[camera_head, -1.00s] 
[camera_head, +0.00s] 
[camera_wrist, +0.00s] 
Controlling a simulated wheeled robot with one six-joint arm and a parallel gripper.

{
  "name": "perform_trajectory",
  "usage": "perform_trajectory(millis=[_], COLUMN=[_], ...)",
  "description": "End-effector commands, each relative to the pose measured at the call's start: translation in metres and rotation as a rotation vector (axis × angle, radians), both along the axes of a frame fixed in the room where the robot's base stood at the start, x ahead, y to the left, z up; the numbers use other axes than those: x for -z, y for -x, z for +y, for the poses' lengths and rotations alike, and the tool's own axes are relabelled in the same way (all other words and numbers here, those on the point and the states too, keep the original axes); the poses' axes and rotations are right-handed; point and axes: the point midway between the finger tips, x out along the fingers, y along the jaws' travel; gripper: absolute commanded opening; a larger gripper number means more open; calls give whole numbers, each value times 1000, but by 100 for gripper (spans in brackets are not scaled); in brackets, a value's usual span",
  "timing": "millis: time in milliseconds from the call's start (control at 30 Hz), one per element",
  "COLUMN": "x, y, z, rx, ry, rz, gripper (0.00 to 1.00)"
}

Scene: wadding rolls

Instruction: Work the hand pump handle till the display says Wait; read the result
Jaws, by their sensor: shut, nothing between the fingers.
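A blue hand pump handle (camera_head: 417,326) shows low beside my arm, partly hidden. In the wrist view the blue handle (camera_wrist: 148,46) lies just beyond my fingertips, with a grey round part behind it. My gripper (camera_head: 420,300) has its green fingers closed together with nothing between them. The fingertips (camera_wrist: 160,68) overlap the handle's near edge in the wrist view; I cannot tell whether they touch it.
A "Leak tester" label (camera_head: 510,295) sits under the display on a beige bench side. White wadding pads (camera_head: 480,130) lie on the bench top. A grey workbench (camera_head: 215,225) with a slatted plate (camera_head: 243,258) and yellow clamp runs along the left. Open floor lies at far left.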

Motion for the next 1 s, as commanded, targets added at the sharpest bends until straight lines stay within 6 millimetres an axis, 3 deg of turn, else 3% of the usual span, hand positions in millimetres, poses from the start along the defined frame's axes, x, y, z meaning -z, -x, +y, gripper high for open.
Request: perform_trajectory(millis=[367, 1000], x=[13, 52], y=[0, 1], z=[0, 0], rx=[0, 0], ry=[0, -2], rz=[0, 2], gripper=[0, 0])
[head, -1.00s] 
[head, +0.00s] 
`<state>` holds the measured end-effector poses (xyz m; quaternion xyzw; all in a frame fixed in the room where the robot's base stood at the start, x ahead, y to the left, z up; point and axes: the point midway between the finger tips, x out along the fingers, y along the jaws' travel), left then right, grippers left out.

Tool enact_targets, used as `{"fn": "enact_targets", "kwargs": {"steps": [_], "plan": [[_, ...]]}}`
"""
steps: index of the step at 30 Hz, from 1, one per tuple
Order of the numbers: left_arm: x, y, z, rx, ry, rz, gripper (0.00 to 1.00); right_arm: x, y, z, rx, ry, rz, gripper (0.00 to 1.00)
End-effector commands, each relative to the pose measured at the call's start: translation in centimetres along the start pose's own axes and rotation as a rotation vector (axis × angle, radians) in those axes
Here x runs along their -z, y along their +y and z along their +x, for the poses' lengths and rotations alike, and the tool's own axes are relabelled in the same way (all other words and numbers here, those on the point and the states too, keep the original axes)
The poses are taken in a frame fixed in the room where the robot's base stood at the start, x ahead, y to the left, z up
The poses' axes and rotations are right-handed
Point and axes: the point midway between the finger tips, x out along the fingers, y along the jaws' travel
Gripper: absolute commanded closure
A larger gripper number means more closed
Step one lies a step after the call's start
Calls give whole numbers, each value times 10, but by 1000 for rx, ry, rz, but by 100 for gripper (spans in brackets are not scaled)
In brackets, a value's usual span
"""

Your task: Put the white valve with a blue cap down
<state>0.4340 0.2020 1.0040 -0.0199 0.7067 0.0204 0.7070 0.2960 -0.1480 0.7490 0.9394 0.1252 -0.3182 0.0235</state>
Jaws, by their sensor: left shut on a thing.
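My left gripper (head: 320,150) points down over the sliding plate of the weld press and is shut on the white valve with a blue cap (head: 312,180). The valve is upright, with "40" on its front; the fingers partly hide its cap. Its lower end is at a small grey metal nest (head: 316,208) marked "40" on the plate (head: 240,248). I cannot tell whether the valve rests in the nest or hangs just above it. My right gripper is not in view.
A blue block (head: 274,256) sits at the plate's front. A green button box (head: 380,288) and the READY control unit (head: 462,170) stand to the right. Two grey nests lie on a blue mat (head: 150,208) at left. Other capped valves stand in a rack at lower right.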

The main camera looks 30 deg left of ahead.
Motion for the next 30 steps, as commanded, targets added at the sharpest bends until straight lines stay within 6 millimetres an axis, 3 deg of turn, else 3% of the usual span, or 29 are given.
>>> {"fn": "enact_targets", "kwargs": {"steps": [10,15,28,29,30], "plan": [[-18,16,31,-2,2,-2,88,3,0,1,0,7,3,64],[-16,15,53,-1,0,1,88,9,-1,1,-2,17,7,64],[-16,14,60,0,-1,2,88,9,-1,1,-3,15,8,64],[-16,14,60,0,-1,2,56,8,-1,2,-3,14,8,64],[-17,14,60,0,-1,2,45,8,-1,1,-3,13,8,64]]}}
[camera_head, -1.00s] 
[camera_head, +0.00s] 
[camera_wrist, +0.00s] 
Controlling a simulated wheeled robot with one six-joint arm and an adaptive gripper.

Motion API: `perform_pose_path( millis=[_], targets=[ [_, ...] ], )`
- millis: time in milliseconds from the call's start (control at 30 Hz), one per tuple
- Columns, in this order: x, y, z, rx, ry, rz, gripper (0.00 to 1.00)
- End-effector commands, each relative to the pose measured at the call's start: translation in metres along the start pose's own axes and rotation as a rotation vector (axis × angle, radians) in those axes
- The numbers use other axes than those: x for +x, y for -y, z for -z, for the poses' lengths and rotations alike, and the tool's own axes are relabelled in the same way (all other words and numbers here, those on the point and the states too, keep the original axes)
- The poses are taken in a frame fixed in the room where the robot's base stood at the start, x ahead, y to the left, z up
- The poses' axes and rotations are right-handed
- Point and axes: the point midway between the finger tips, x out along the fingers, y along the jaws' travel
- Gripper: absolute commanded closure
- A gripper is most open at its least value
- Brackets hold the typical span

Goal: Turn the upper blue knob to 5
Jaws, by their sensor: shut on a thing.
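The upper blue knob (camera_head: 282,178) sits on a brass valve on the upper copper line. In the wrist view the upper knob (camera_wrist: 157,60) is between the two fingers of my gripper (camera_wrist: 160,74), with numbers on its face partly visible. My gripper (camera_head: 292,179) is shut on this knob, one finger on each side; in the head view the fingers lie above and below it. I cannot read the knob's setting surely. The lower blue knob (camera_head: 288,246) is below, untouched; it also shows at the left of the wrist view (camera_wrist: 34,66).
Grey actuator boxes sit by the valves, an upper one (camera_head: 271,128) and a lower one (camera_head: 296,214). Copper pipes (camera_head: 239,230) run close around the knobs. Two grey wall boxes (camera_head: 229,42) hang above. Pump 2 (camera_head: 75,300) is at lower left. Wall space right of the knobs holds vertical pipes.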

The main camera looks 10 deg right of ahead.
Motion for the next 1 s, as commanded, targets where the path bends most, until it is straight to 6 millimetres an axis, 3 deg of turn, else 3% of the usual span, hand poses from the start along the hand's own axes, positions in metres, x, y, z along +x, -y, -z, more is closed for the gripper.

-*-*-

• [Written exercise]: Write out every line of the material again, exactly as it reads.

• [Answer for this exercise]:
[camera_head, -1.00s] 
[camera_head, +0.00s] 
[camera_wrist, +0.00s] 
Controlling a simulated wheeled robot with one six-joint arm and a parallel gripper.

{
  "name": "perform_trajectory",
  "usage": "perform_trajectory(millis=[_], COLUMN=[_], ...)",
  "description": "End-effector commands, each relative to the pose measured at the call's start: translation in metres and rotation as a rotation vector (axis × angle, radians), both along the axes of a frame fixed in the room where the robot's base stood at the start, x ahead, y to the left, z up; the numbers use other axes than those: x for -z, y for -x, z for +y, for the poses' lengths and rotations alike, and the tool's own axes are relabelled in the same way (all other words and numbers here, those on the point and the states too, keep the original axes); the poses' axes and rotations are right-handed; point and axes: the point midway between the finger tips, x out along the fingers, y along the jaws' travel; gripper: absolute commanded opening; a larger gripper number means more open; calls give whole numbers, each value times 1000, but by 100 for gripper (spans in brackets are not scaled); in brackets, a value's usual span",
  "timing": "millis: time in milliseconds from the call's start (control at 30 Hz), one per element",
  "COLUMN": "x, y, z, rx, ry, rz, gripper (0.00 to 1.00)"
}

Scene: wadding rolls

Instruction: Work the hand pump handle till the display says Wait; read the result
Jaws, by their sensor: shut, nothing between the fingers.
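A blue hand pump handle (camera_head: 417,326) shows low beside my arm, partly hidden. In the wrist view the blue handle (camera_wrist: 148,46) lies just beyond my fingertips, with a grey round part behind it. My gripper (camera_head: 420,300) has its green fingers closed together with nothing between them. The fingertips (camera_wrist: 160,68) overlap the handle's near edge in the wrist view; I cannot tell whether they touch it.
A "Leak tester" label (camera_head: 510,295) sits under the display on a beige bench side. White wadding pads (camera_head: 480,130) lie on the bench top. A grey workbench (camera_head: 215,225) with a slatted plate (camera_head: 243,258) and yellow clamp runs along the left. Open floor lies at far left.

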Motion for the next 1 s, as commanded, targets added at the sharpest bends until straight lines stay within 6 millimetres an axis, 3 deg of turn, else 3% of the usual span, hand positions in millimetres, poses from the start along the defined frame's axes, x, y, z meaning -z, -x, +y, gripper high for open.
Request: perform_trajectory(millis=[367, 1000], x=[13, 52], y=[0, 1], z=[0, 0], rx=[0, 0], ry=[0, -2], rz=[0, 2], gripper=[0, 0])
[head, -1.00s] 
[head, +0.00s] 
`<state>` holds the measured end-effector poses (xyz m; quaternion xyzw; all in a frame fixed in the room where the robot's base stood at the start, x ahead, y to the left, z up; point and axes: the point midway between the finger tips, x out along the fingers, y along the jaws' travel), left then right, grippers left out.

Tool enact_targets, used as `{"fn": "enact_targets", "kwargs": {"steps": [_], "plan": [[_, ...]]}}`
"""
steps: index of the step at 30 Hz, from 1, one per tuple
Order of the numbers: left_arm: x, y, z, rx, ry, rz, gripper (0.00 to 1.00); right_arm: x, y, z, rx, ry, rz, gripper (0.00 to 1.00)
End-effector commands, each relative to the pose measured at the call's start: translation in centimetres along the start pose's own axes and rotation as a rotation vector (axis × angle, radians) in those axes
Here x runs along their -z, y along their +y and z along their +x, for the poses' lengths and rotations alike, and the tool's own axes are relabelled in the same way (all other words and numbers here, those on the point and the states too, keep the original axes)
The poses are taken in a frame fixed in the room where the robot's base stood at the start, x ahead, y to the left, z up
The poses' axes and rotations are right-handed
Point and axes: the point midway between the finger tips, x out along the fingers, y along the jaws' travel
Gripper: absolute commanded closure
A larger gripper number means more closed
Step one lies a step after the call's start
Calls give whole numbers, each value times 10, but by 1000 for rx, ry, rz, but by 100 for gripper (spans in brackets are not scaled)
In brackets, a value's usual span
"""

Your task: Put the white valve with a blue cap down
<state>0.4340 0.2020 1.0040 -0.0199 0.7067 0.0204 0.7070 0.2960 -0.1480 0.7490 0.9394 0.1252 -0.3182 0.0235</state>
Jaws, by their sensor: left shut on a thing.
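My left gripper (head: 320,150) points down over the sliding plate of the weld press and is shut on the white valve with a blue cap (head: 312,180). The valve is upright, with "40" on its front; the fingers partly hide its cap. Its lower end is at a small grey metal nest (head: 316,208) marked "40" on the plate (head: 240,248). I cannot tell whether the valve rests in the nest or hangs just above it. My right gripper is not in view.
A blue block (head: 274,256) sits at the plate's front. A green button box (head: 380,288) and the READY control unit (head: 462,170) stand to the right. Two grey nests lie on a blue mat (head: 150,208) at left. Other capped valves stand in a rack at lower right.

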The main camera looks 30 deg left of ahead.
Motion for the next 30 steps, as commanded, targets added at the sharpest bends until straight lines stay within 6 millimetres an axis, 3 deg of turn, else 3% of the usual span, or 29 are given.
>>> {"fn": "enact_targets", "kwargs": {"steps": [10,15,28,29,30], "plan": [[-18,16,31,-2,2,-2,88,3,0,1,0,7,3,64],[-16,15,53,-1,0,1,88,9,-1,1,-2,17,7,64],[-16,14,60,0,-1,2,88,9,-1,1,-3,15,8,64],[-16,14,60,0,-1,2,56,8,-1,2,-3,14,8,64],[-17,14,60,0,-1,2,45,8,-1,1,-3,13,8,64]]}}
[camera_head, -1.00s] 
[camera_head, +0.00s] 
[camera_wrist, +0.00s] 
Controlling a simulated wheeled robot with one six-joint arm and an adaptive gripper.

Motion API: `perform_pose_path( millis=[_], targets=[ [_, ...] ], )`
- millis: time in milliseconds from the call's start (control at 30 Hz), one per tuple
- Columns, in this order: x, y, z, rx, ry, rz, gripper (0.00 to 1.00)
- End-effector commands, each relative to the pose measured at the call's start: translation in metres along the start pose's own axes and rotation as a rotation vector (axis × angle, radians) in those axes
- The numbers use other axes than those: x for +x, y for -y, z for -z, for the poses' lengths and rotations alike, and the tool's own axes are relabelled in the same way (all other words and numbers here, those on the point and the states too, keep the original axes)
- The poses are taken in a frame fixed in the room where the robot's base stood at the start, x ahead, y to the left, z up
- The poses' axes and rotations are right-handed
- Point and axes: the point midway between the finger tips, x out along the fingers, y along the jaws' travel
- Gripper: absolute commanded closure
- A gripper is most open at its least value
- Brackets hold the typical span

Goal: Turn the upper blue knob to 5
Jaws, by their sensor: shut on a thing.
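The upper blue knob (camera_head: 282,178) sits on a brass valve on the upper copper line. In the wrist view the upper knob (camera_wrist: 157,60) is between the two fingers of my gripper (camera_wrist: 160,74), with numbers on its face partly visible. My gripper (camera_head: 292,179) is shut on this knob, one finger on each side; in the head view the fingers lie above and below it. I cannot read the knob's setting surely. The lower blue knob (camera_head: 288,246) is below, untouched; it also shows at the left of the wrist view (camera_wrist: 34,66).
Grey actuator boxes sit by the valves, an upper one (camera_head: 271,128) and a lower one (camera_head: 296,214). Copper pipes (camera_head: 239,230) run close around the knobs. Two grey wall boxes (camera_head: 229,42) hang above. Pump 2 (camera_head: 75,300) is at lower left. Wall space right of the knobs holds vertical pipes.

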The main camera looks 10 deg right of ahead.
Motion for the next 1 s, as commanded, targets where the path bends most, until it is straight to 6 millimetres an axis, 3 deg of turn, else 3% of the usual span, hand poses from the start along the hand's own axes, positions in metres, x, y, z along +x, -y, -z, more is closed for the gripper.

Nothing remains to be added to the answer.